■ **Goal**: Look through the data below. Collect every line where the word "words" occurs.

(Excerpt from a dataset)
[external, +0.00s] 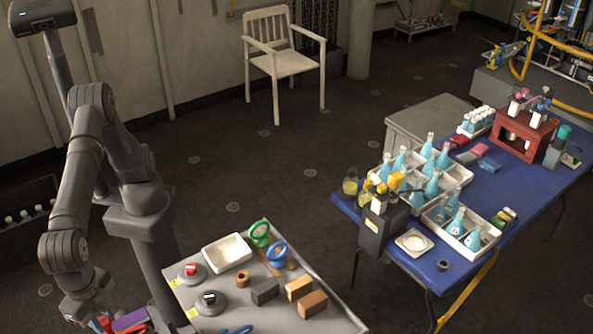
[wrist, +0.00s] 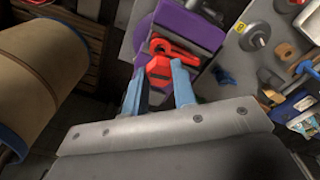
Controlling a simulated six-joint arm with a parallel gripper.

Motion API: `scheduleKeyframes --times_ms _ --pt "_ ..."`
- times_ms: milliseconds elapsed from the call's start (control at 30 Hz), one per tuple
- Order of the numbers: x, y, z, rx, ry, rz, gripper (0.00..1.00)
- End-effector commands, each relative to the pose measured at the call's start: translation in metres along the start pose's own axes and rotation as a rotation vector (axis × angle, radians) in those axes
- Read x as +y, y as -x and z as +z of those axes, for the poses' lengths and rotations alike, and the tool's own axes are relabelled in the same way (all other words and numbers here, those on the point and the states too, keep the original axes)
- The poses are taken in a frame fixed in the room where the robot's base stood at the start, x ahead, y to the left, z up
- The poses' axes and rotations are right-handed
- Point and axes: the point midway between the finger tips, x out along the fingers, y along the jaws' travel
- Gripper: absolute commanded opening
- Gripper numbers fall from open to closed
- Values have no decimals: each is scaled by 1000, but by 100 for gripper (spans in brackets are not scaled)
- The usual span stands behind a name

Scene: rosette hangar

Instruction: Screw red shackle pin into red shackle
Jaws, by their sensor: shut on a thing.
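In the wrist view my gripper (wrist: 158,72) has two blue fingers, one on each side of the red shackle pin (wrist: 158,66), and is shut on its red, faceted head. The red shackle (wrist: 178,52) lies just beyond the pin, against a purple holder (wrist: 190,24). The pin head looks close to the shackle; whether its thread is engaged is hidden. In the external view the purple holder (external: 131,319) shows at the bottom left edge, below my arm, with red parts beside it. My fingers are hard to make out there.
A grey work table (external: 262,310) to the right holds a white tray (external: 227,251), green shackle (external: 260,232), blue shackle (external: 277,252) and several blocks. In the wrist view a large tan drum (wrist: 40,85) stands at left. A blue table (external: 500,215) with bottles stands farther right.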

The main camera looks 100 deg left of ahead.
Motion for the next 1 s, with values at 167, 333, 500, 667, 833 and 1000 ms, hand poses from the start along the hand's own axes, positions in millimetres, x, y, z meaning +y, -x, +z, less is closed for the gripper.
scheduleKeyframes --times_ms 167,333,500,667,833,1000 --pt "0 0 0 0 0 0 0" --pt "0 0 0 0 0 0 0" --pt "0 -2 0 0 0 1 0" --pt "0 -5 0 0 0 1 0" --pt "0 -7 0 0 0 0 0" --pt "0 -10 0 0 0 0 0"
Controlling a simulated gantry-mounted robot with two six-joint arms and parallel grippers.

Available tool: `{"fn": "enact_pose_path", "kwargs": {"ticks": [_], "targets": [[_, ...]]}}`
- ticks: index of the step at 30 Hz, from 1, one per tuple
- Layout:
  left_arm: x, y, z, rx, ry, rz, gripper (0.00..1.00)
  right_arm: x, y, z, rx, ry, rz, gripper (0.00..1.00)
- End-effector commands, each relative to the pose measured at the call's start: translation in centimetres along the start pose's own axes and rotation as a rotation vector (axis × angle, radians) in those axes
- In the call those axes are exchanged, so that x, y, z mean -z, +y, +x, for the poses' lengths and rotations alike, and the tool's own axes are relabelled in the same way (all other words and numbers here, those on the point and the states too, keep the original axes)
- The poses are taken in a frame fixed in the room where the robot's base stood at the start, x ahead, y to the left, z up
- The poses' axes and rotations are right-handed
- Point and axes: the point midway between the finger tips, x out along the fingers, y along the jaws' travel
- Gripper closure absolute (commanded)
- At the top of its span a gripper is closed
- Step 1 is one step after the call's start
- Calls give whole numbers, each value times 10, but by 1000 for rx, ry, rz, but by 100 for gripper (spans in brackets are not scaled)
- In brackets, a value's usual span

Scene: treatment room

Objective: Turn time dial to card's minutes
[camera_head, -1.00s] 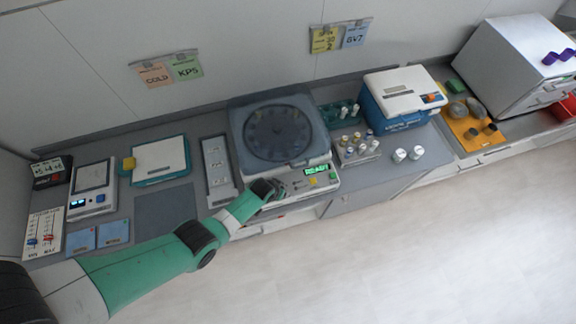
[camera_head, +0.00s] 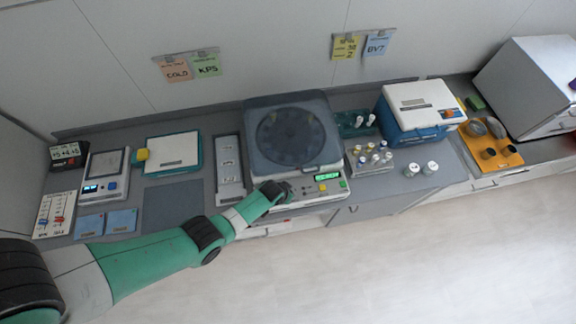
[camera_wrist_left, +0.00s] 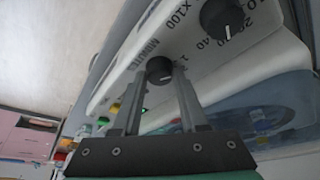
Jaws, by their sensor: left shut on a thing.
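The centrifuge (camera_head: 296,165), with a grey lid and a round window, stands mid-counter. Its front panel has a green lit display (camera_head: 328,175). In the left wrist view, the black time dial (camera_wrist_left: 159,70) sits beside the lettering "MINUTES", with a pale mark on its face. My left gripper (camera_wrist_left: 159,76) is shut on this dial, one finger on each side. In the head view, my left gripper (camera_head: 276,190) covers the panel's left part. A second black dial (camera_wrist_left: 222,18) with numbers around it is apart from my fingers. The yellow card (camera_head: 345,47) hangs on the wall; its small text is hard to read.
A tube rack (camera_head: 370,160) and a blue-and-white box (camera_head: 420,110) stand right of the centrifuge. A long grey tray (camera_head: 229,170) lies to its left. A grey mat (camera_head: 174,203) is bare. Open floor lies in front of the counter.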

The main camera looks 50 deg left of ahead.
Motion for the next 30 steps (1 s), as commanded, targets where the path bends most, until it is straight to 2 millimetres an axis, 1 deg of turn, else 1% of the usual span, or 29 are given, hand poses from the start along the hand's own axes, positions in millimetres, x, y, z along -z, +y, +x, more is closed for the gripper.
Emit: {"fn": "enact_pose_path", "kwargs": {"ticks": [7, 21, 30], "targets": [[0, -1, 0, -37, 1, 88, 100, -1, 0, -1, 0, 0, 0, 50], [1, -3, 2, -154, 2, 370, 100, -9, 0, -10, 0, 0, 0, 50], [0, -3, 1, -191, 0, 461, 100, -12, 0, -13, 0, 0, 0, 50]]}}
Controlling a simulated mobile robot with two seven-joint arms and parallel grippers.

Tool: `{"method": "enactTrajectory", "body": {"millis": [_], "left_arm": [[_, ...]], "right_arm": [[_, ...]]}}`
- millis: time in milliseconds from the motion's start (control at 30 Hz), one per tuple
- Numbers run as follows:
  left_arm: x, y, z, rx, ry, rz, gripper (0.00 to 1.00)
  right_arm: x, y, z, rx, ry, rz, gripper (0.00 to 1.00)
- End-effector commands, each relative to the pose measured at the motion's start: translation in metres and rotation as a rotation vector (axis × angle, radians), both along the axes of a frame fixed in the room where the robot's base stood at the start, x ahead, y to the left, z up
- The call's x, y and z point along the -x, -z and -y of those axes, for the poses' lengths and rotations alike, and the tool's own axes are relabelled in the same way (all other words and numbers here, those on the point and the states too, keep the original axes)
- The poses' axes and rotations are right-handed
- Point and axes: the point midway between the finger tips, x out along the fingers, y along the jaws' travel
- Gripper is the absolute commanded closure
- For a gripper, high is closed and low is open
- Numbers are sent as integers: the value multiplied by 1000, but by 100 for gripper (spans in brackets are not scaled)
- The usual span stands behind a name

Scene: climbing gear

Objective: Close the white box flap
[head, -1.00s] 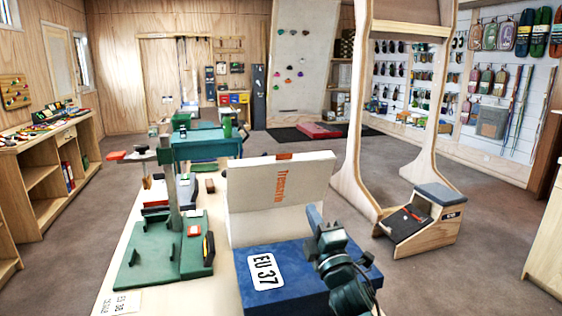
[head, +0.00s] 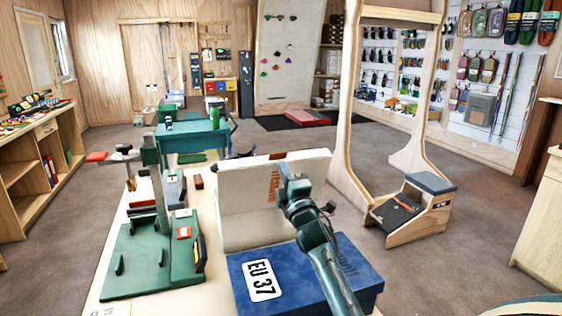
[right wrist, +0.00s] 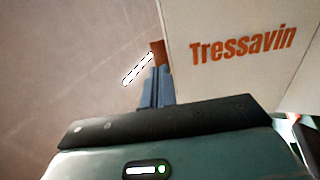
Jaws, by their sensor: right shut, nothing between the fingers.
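The white box flap (head: 243,200), with the orange word "Tressavin", stands raised behind the blue box (head: 315,272) labelled "EU 37". It also fills the upper right of the right wrist view (right wrist: 235,75). An orange-brown patch marks its top edge. My right gripper (head: 284,174) is in front of the flap's upper part in the head view and hides part of the lettering. In the right wrist view its blue-grey fingers (right wrist: 157,86) are together and empty, beside the flap's edge; I cannot tell whether they touch it. My left gripper is not in view.
On the same bench, left of the box, stands a green base (head: 138,260) with an upright post and tools. A green bench (head: 190,138) is behind it. A wooden frame with a step (head: 415,210) stands on the floor to the right. Carpet lies clear between.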

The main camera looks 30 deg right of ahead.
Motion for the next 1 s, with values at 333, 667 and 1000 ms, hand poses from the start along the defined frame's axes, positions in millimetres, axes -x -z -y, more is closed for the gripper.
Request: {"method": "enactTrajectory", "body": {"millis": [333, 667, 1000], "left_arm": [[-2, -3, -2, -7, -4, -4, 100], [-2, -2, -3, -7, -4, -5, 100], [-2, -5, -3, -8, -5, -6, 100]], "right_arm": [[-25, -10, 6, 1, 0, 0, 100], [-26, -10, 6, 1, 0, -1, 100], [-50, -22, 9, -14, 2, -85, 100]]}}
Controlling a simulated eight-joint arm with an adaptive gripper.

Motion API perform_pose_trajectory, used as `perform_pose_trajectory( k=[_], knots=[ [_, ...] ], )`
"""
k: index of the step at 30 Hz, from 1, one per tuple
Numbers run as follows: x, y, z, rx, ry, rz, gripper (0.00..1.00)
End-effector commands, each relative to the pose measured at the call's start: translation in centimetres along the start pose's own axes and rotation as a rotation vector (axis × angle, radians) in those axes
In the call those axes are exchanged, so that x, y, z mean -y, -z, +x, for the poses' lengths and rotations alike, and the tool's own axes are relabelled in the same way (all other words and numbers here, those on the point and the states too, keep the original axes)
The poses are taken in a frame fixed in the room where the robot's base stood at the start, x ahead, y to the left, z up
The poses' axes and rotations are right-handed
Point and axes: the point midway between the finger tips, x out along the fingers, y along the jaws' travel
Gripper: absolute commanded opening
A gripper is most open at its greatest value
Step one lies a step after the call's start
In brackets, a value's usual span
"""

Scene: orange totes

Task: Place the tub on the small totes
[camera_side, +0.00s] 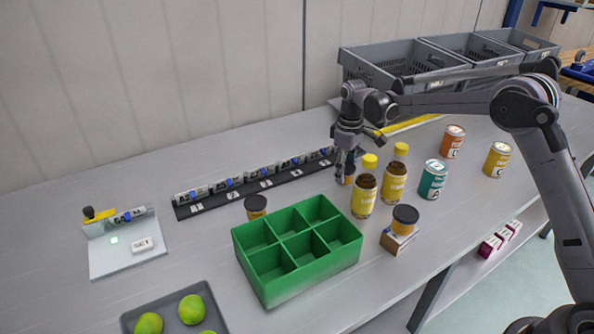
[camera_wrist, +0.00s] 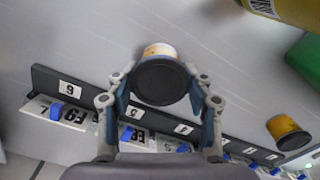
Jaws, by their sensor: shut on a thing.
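In the side view my gripper (camera_side: 346,160) points down between the label rack and the bottles. It is shut on a small orange tub with a black lid, mostly hidden behind its fingers there. In the wrist view the tub (camera_wrist: 162,52) sits between the two fingers of my gripper (camera_wrist: 160,88), its dark lid facing the camera. Whether the tub touches the table is unclear. Grey totes (camera_side: 400,62) stand in a row at the back right.
The green divided box (camera_side: 298,281) is empty, at front centre. Two yellow-capped bottles (camera_side: 365,192) stand close right of my gripper, with several cans (camera_side: 433,180) beyond. The label rack (camera_side: 255,184) lies behind. A tray of green fruit (camera_side: 162,300) is front left.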

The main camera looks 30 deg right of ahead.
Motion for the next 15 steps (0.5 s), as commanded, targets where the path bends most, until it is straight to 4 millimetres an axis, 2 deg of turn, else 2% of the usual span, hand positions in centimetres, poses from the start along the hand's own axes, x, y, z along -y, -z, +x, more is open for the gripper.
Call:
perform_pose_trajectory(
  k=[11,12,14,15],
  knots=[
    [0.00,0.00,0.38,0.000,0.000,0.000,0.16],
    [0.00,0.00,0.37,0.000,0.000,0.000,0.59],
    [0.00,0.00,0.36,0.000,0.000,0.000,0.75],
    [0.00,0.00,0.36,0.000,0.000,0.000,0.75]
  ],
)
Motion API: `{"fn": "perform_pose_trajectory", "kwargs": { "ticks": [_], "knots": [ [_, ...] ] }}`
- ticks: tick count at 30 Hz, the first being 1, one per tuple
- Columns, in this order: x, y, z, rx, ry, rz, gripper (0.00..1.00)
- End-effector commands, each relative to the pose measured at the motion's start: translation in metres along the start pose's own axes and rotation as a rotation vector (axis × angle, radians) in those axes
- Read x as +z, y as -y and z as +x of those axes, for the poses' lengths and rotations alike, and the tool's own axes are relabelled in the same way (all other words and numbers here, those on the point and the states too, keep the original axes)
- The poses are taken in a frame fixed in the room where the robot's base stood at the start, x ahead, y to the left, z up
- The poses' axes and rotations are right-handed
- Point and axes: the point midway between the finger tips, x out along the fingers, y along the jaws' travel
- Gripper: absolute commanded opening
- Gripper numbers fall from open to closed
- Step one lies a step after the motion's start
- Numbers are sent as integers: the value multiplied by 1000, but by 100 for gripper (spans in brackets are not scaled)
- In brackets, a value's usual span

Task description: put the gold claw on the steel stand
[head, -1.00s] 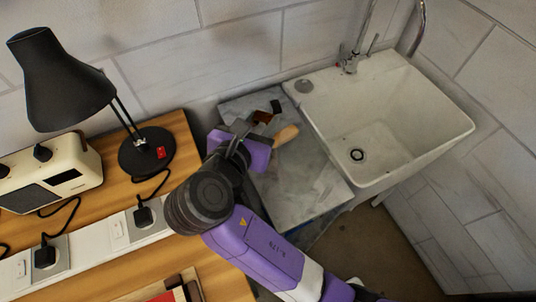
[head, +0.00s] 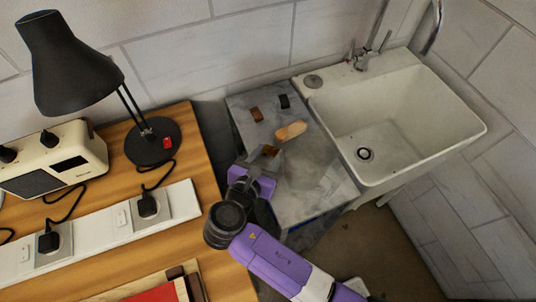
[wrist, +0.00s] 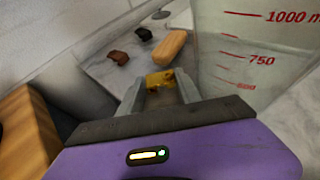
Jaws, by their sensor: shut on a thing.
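My gripper (head: 262,159) is shut on a small gold piece, which I take to be the gold claw (wrist: 160,80). In the wrist view it sits between the fingertips, with dark patches on it. In the head view the gripper is over the left side of the grey marbled slab, and the claw is mostly hidden by the fingers. I cannot make out a steel stand in either view.
A clear measuring vessel with red marks (wrist: 255,55) is close right of the fingers. A wooden piece (head: 291,131), a brown block (head: 257,115) and a black block (head: 285,101) lie on the slab (head: 300,205). A sink (head: 410,125) is right, a lamp (head: 70,65) left.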

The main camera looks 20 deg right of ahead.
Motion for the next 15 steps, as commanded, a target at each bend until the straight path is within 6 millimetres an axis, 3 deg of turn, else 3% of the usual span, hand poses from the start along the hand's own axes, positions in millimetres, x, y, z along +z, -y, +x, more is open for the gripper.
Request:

■ **Reply to the exercise**:
- Read x as +y, y as -x and z as +z of those axes, for the poses' lengths and rotations alike, and the tool's own axes are relabelled in the same way (all other words and numbers here, those on the point and the states too, keep the original axes)
- In the call those axes are exchanged, so that x, y, z mean -z, +y, +x, for the poses' lengths and rotations alike, and the tool's own axes are relabelled in the same way (all other words and numbers here, those on the point and the states too, keep the original axes)
- The call's x, y and z point along the -x, -z and -y of those axes, for the poses' lengths and rotations alike, and the tool's own axes are relabelled in the same way (all other words and numbers here, those on the point and the states too, keep the original axes)
In the call those axes are exchanged, so that x, y, z mean -y, -z, +x, for the poses' lengths and rotations alike, and the tool's own axes are relabelled in the same way (all other words and numbers here, those on the point and the states too, keep the original axes)
- Read x as +z, y as -y and z as +x of those axes, for the poses' lengths and rotations alike, and the tool's own axes are relabelled in the same way (all other words and numbers here, those on the point and the states too, keep the original axes)

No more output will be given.